On Tuesday, 23 October, more than 100 people were arrested in Tanzania, accused of planning to create radicalization camps in Northern Mozambique. This series of arrests is part of widespread security operations in South and East Tanzania.
Two weeks before, 189 suspected Islamist militants, including 42 women, began their trials in the northern province of Cabo Delgado. The suspects were accused of carrying out coordinated attacks against the police near the town of Mocimboa da Praia. In one incident, two police officers were killed and another five were injured. The charges included homicide, use of prohibited weapons, crimes against state security and public disorder. The 189 suspects are being tried under a new anti-terrorism law passed in April 2018 that allows for heavier sentences for crimes such as these.
Background of the jihadist movement in Mozambique
When it comes to jihadist movements on the African continent, the media spotlight is focused onto very specific areas. The most attention is placed in West Africa, where Boko Haram and al-Qaeda in the Islamic Maghreb (AQIM) are wreaking havoc in Nigeria, Cameroon, Chad and the Sahel Region. Al-Shabaab in Somalia, who conduct periodic attacks in Ethiopia, Kenya and Uganda, are another jihadist group that the world knows and fears.
Unfortunately, since Mozambique is not in any of these regions, few people have paid much attention to what is happening in this Southern African country. Since October 2017, there have been approximately 50 suspected attacks in the North, specifically in the Cabo Delgado region. As is usually the case, the jihadists are interested in imposing Sharia Law, starting in the Muslim-majority province of Cabo Delgado. Ansar al-Sunna, the most recognised Islamist group in the country, is intent on creating an Islamic state. Locally, the people refer to some of the jihadists as al-Shabaab, assuming a link between the recent spate of attacks and the Somali group, although the link is not strongly evident. Nonetheless, Dr. Alex Vines, the head of the Africa Programme at Chatham House, supports this view stating that Somali jihadist groups, such as al-Shabaab, provide funding to Mozambican groups through the illegal sale of precious stones, drugs and timber. As is also the case with Boko Haram recruits, socio-economic factors contribute significantly to the radicalization of the youth in Mozambique. According to academics at Maputo University researching the rise of jihadism in Mozambique, “Al-Sunnah wa Jama’ah members tend to be socio-economically marginalised young people, without a decent education or formal employment.”
The most common methods of attack seem to be guns, grenades and knife assaults. According to reports, about 90 people have been killed in such attacks and more than 1000 families displaced. Just a month ago, 12 people were killed and 14 wounded in a similar incident. Based on eyewitness accounts, it seems the militants come from diverse backgrounds including East and Central Africa – in the recent trial of 189 militants, many of them come from Tanzania, the Democratic Republic of Congo, Somalia, Burundi, as well as Mozambique.
Obviously, law enforcement and the military have been used most prominently by the Mozambique government to counter the rise of jihadist groups in the country. Following an increase in the frequency and intensity of attacks, President Filipe Nyusi assured the citizens that the military will respond firmly and ruthlessly to pursue and capture the jihadists. In addition to mass arrests in Tanzania and Mozambique, several mosques were forced to close.
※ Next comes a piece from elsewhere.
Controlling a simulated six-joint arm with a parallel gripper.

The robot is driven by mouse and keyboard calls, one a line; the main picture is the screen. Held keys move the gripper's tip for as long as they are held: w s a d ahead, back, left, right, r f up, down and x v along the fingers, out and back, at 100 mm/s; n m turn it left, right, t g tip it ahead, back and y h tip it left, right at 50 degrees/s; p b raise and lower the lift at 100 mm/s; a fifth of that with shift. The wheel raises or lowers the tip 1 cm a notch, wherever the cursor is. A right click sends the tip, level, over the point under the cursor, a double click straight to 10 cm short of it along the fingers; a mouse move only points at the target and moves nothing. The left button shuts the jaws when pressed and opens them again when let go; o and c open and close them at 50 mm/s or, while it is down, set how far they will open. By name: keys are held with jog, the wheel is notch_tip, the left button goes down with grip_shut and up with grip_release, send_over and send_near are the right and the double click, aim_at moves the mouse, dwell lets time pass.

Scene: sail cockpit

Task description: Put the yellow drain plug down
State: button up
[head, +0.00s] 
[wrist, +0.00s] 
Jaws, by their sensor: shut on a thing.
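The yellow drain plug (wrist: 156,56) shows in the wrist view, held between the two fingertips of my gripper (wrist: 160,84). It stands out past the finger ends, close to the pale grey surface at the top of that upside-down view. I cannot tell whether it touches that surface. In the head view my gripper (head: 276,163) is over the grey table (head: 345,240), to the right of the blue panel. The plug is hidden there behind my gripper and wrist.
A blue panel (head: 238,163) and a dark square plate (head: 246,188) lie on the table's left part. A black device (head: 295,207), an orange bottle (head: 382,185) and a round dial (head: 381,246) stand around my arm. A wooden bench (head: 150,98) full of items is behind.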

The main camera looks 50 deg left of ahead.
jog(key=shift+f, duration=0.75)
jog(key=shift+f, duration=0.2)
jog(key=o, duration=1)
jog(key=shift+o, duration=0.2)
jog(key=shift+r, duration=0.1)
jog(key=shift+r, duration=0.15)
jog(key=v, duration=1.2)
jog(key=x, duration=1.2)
It is too soon to know how the jihadist movement in Mozambique is going to proceed, as it only began to pick up steam by the end of last year. Like many jihadist groups around the world, they’re primarily attacking government institutions, like the police, while simultaneously spreading fear in the communities by attacking individual villagers that they believe are either collaborators with the enemy or just disapproving of their methods and goals.
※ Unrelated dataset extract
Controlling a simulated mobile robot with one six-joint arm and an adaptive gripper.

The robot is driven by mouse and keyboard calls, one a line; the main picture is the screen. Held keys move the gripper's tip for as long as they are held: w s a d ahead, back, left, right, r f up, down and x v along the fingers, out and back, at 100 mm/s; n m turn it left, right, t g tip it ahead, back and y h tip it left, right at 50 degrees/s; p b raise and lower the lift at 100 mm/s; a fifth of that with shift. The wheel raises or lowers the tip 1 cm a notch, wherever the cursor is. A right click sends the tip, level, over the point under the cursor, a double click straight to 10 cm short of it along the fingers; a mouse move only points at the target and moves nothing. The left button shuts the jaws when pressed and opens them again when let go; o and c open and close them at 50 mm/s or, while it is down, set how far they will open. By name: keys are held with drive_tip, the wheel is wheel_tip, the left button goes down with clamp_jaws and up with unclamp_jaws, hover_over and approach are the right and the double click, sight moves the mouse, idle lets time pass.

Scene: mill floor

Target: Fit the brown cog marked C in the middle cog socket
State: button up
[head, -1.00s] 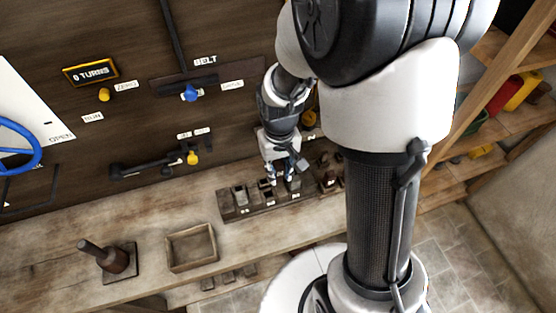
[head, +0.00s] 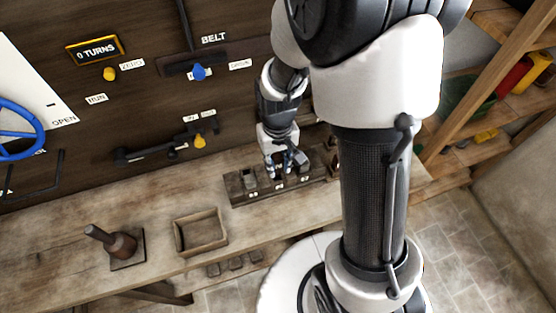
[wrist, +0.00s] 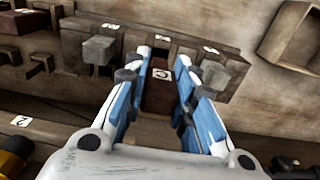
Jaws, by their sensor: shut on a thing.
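My gripper (wrist: 163,66) is shut on the brown cog marked C (wrist: 157,98), which sits between its blue fingers in the wrist view. In the head view my gripper (head: 283,168) is at the middle of the dark cog rack (head: 257,195) on the bench. The rack (wrist: 172,47) carries small white labels along its edge in the wrist view. A grey block (wrist: 100,49) stands on one side of the held cog and another grey block (wrist: 217,75) on the other. The cog's lower part and the middle socket are hidden, so I cannot tell how deep it sits.
An empty wooden tray (head: 176,238) and a dark handled tool on a plate (head: 137,258) stand on the bench to the left. A panel with a yellow-handled lever (head: 200,141) and a blue knob (head: 199,72) rises behind. The bench between tray and rack is clear.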

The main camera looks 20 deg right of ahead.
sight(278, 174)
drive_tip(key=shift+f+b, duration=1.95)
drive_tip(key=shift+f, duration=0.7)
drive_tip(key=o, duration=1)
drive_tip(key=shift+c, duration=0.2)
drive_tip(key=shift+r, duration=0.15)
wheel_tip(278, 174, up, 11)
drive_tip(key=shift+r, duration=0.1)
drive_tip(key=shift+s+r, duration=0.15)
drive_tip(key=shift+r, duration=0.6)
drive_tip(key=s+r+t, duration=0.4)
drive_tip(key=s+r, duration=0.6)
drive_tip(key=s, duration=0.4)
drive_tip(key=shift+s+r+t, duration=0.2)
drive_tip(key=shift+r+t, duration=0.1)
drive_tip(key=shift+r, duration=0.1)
The Mozambique government must learn from previous attempts, successful and unsuccessful, to combat jihadist movements. The use of the military to overcome socio-economic and political grievances has rarely, if ever, been fruitful. Despite this, Mozambique government officials, like many other African governments, continue to pursue such groups in such a manner. This propensity also stems from the fact that the government has used exactly such tactics while dealing with insurgent movements. Like in other African countries, the heavy-handed use of military force further disenfranchises the community and radicalises many of the affected.
Additionally, the Mozambican government should not let the discovery of natural gas off the shores of Cabo Delgado in 2012 to influence their response to the jihadist movement. The results of this mistake can been seen in Nigeria and Somalia where the presence of oil and the desire to extract valuable resources have blinded the government to many nasty consequences of their policies. It is understandable that Mozambique would like to capitalise on its natural gas as it is still one of the poorest and underdeveloped countries in the world (currently, the Mozambican economy is still dependant on agriculture). The ability to extract that natural gas will be massively beneficial to its economy. But this should never be an excuse for the government and its officials to curb the rights of the people.
For now, it is crucial that the world pays attention to the rise of jihadism in Mozambique and offers assistance and support to the Southern African country to holistically tackle the problem.